Often, I think I make the faulty assumption that every teenager I encounter has a negative image of themselves. I’m not denying that the perception of low self-worth is a very real and common issue among young adults, but it is wrong to assume that this is the default state for most students.
I have no data to back this up, but my gut is that most students with an undervalued opinion of themselves have come to that conclusion with the help of other people. Maybe it’s the mom that treats them like an idiot, the dad who didn’t stick around for them, or the sibling that torture them. Perhaps it is their classmates or the neighborhood kids.

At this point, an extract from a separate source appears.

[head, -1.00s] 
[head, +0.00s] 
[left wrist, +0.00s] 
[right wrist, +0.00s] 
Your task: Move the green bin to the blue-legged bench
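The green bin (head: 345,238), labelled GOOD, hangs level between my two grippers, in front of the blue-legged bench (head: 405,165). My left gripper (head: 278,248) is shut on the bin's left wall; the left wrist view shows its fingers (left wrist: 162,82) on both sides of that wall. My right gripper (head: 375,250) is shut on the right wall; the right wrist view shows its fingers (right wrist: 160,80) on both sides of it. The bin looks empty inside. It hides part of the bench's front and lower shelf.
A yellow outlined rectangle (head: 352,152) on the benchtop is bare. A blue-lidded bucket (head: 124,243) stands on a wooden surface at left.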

Whatever it is, most of us decide we are worthless because we’ve been told it so many times we’ve forgotten our reasons to disagree.

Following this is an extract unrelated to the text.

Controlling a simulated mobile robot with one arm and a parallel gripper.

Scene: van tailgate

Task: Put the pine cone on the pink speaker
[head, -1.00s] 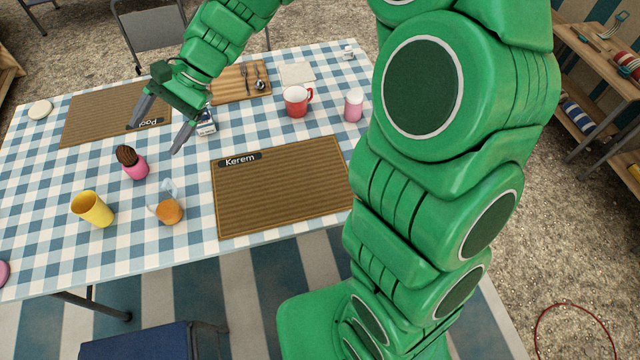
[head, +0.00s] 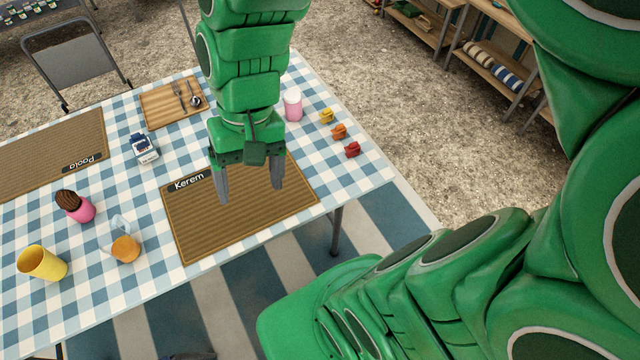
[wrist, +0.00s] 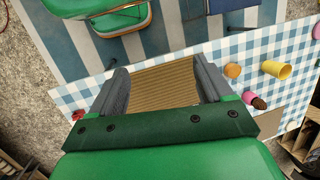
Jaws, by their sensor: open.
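The brown pine cone (head: 68,199) sits on top of the pink speaker (head: 82,211), leaning to the left, on the checked tablecloth in the head view. In the wrist view the pine cone (wrist: 259,103) and the pink speaker (wrist: 248,97) show touching at the right. My gripper (head: 249,196) is open and empty above the brown placemat marked Kerem (head: 240,215), well to the right of the speaker. In the wrist view the placemat shows between the fingers (wrist: 163,80).
A yellow cup (head: 42,263) and a glass jug with orange content (head: 125,247) stand near the speaker. A small blue and white box (head: 144,149), a wooden board with cutlery (head: 173,103) and a pink-white shaker (head: 292,106) stand farther back. Small coloured items (head: 339,132) line the right side.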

I remember looking in the mirror as a freshman and thinking, “Yeah, I’m buff… check out these guns.” I was pretty convinced that I was in pretty awesome shape, which is hilarious when you look at the pictures of this spindly kid who had yet to really hit his muscle mass growth spurt. I was frame 3 of the above cartoon, and I was happy about it.
That is, until some of the older guys at church laughed at me for walking around with my shirt unbuttoned like Nick Lachay. Suddenly I was a dweeb, a weak scrawny kid again. What others saw is how I began to see myself.

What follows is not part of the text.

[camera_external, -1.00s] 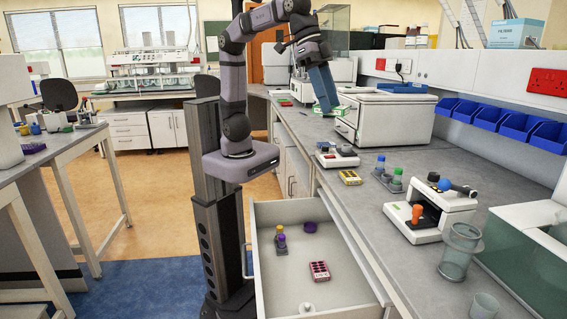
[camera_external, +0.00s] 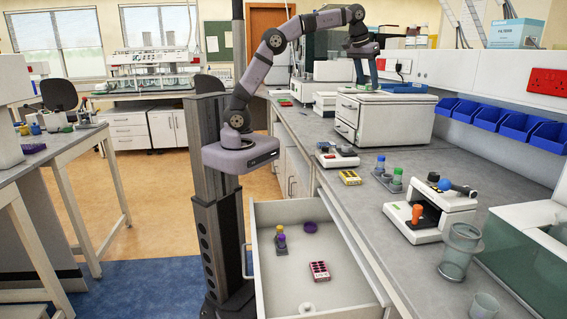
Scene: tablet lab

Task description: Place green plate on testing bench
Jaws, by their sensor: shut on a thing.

But that uncovers a simple truth. We have the ability to change the perception of our students by helping them to see what we see. It’s what Jesus does. He takes the great virtues that we can only vaguely see and promises to bring clarity to them (1 Corinthians 13:12). In his latest book, Father Fiction, Donald Miller rights in the first chapter about the profound impact a youth pastor had on him growing up.
He was somebody who stepped into my life and helped me believe I was here on purpose and for a purpose. I don’t think there are very many things more important than this when we are kids.